Der Industrieausschuss des Europäischen Parlaments hatte sich schon auf ein 55 % Ziel geeinigt, allerdings ist der Umweltausschuss der federführende Ausschuss für die Trilogverhandlungen mit dem Rat (Mitgliedstaaten).
In ihrer Rede zur Lage der Union am 16. September 2020 hat Kommissionspräsidentin Ursula von der Leyen ebenfalls ein Ziel von -55 % gefordert.
Somit erscheint in den weiteren Verhandlungen ein neues Ziel für die Reduktion der Treibhausgasemissionen zwischen 55 % bis 60 % realistisch.

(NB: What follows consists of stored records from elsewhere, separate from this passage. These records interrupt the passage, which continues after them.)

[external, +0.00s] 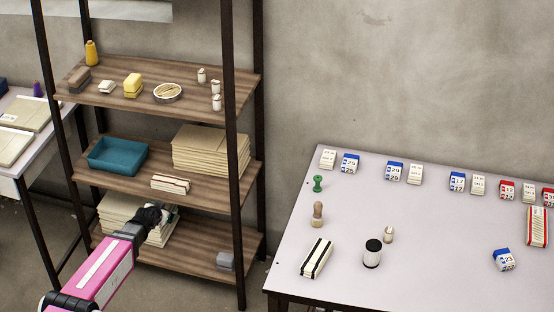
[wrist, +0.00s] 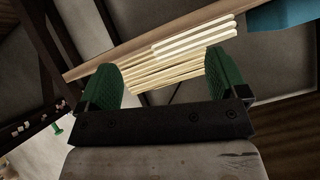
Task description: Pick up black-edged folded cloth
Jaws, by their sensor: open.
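A white folded cloth with black stripes along its edges (external: 316,258) lies flat on the table at the front left. A smaller cream folded cloth with dark edge lines (external: 170,183) lies on the middle shelf; the frames do not settle which one is meant. My gripper (external: 152,214) is in front of the shelf rack, below the small cloth in the picture and far left of the table. In the wrist view its green pads (wrist: 165,80) are wide apart with nothing held. Pale layered cloth (wrist: 165,73) shows beyond and between the pads.
The middle shelf holds a teal tray (external: 118,155) and a tall beige stack (external: 211,150). More pale cloth (external: 118,208) lies on the lower shelf. A dark rack post (external: 234,200) stands at the right. The table carries stamps, a round jar (external: 372,254) and several calendar blocks.

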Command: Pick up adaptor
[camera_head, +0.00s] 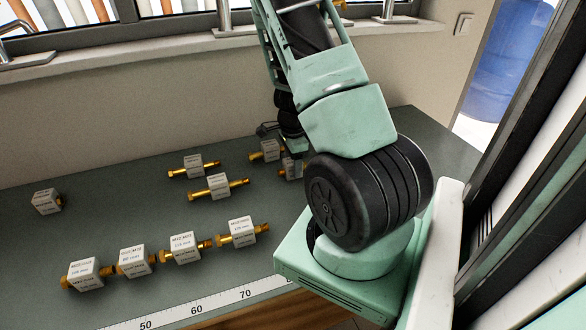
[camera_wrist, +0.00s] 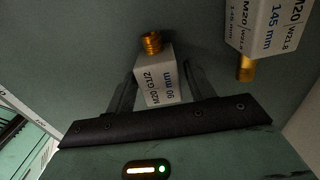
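A short adaptor, a white block labelled M20/G1/2 90 mm (camera_wrist: 157,82) with a threaded brass end (camera_wrist: 151,42), is between the two fingers of my gripper (camera_wrist: 161,70) in the wrist view. The left finger is close against the block; a narrow gap shows at the right fingertip. The block sits slightly turned between them. In the head view this adaptor (camera_head: 292,169) is partly hidden behind my arm, and my fingers are mostly hidden there. Another adaptor, labelled M20/W21.8 145 mm (camera_wrist: 265,30), lies just right of my gripper in the wrist view.
Several other adaptors with white blocks lie on the grey-green worktop (camera_head: 110,200), including a front row (camera_head: 135,260) and a lone one at left (camera_head: 46,201). A ruler strip (camera_head: 200,309) runs along the front edge. A wall and window sill (camera_head: 110,57) stand behind.

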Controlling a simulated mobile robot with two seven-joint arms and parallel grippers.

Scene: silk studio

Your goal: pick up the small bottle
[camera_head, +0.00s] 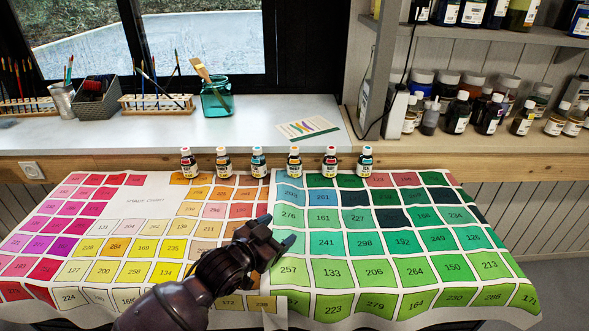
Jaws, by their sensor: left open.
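Several small bottles stand upright in a row along the back edge of the colour chart cloth. From left to right they are a red-capped bottle (188,162), an orange-capped bottle (223,162), a blue-capped bottle (258,162), another orange-capped bottle (294,162), a red-capped bottle (330,162) and a light-blue-capped bottle (365,163). My left gripper (279,232) is open and empty over the middle of the cloth, in front of the row and apart from it. My right gripper is not in view.
The colour chart cloth (150,196) covers the table and hangs over its front. Behind stands a white counter with a teal jar (216,99), brush racks (157,103) and a card (306,128). Shelves at the right hold many bottles. The cloth in front of the row is clear.

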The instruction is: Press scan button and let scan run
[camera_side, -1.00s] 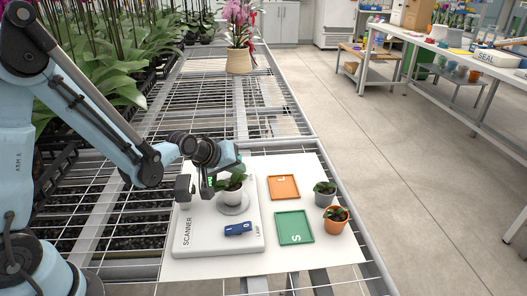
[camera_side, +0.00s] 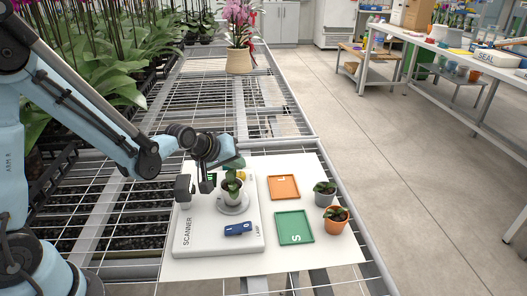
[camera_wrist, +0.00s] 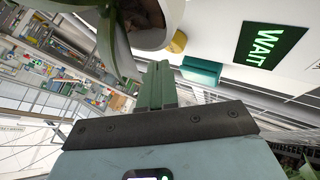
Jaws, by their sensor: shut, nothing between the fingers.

Für die Wohnungswirtschaft hat das Folgen. Die bisherigen Planungen und Kalkulationen basieren auf ein 40 % Ziel bis 2030. Ein wahrscheinlich erhöhter Zielwert führt zu Mehrkosten und hat Auswirkungen auf die Wirtschaftlichkeit der Maßnahmen. Zudem kommt, dass mit der EU-Lastenverteilungsverordnung (Effort-Sharing-Regulation) ökonomisch leistungsfähigere Mitgliedstaaten mehr leisten müssen, ökonomisch schwächer Mitgliedstaaten weniger. D.h., dass ein 55 % Reduktionsziel der EU ca. 60 % bis 65 % für Deutschland bedeuten. Vor diesem Hintergrund ist die Wirtschaftlichkeit und Sozialverträglichkeit der zusätzlichen Investitionen zu berücksichtigen.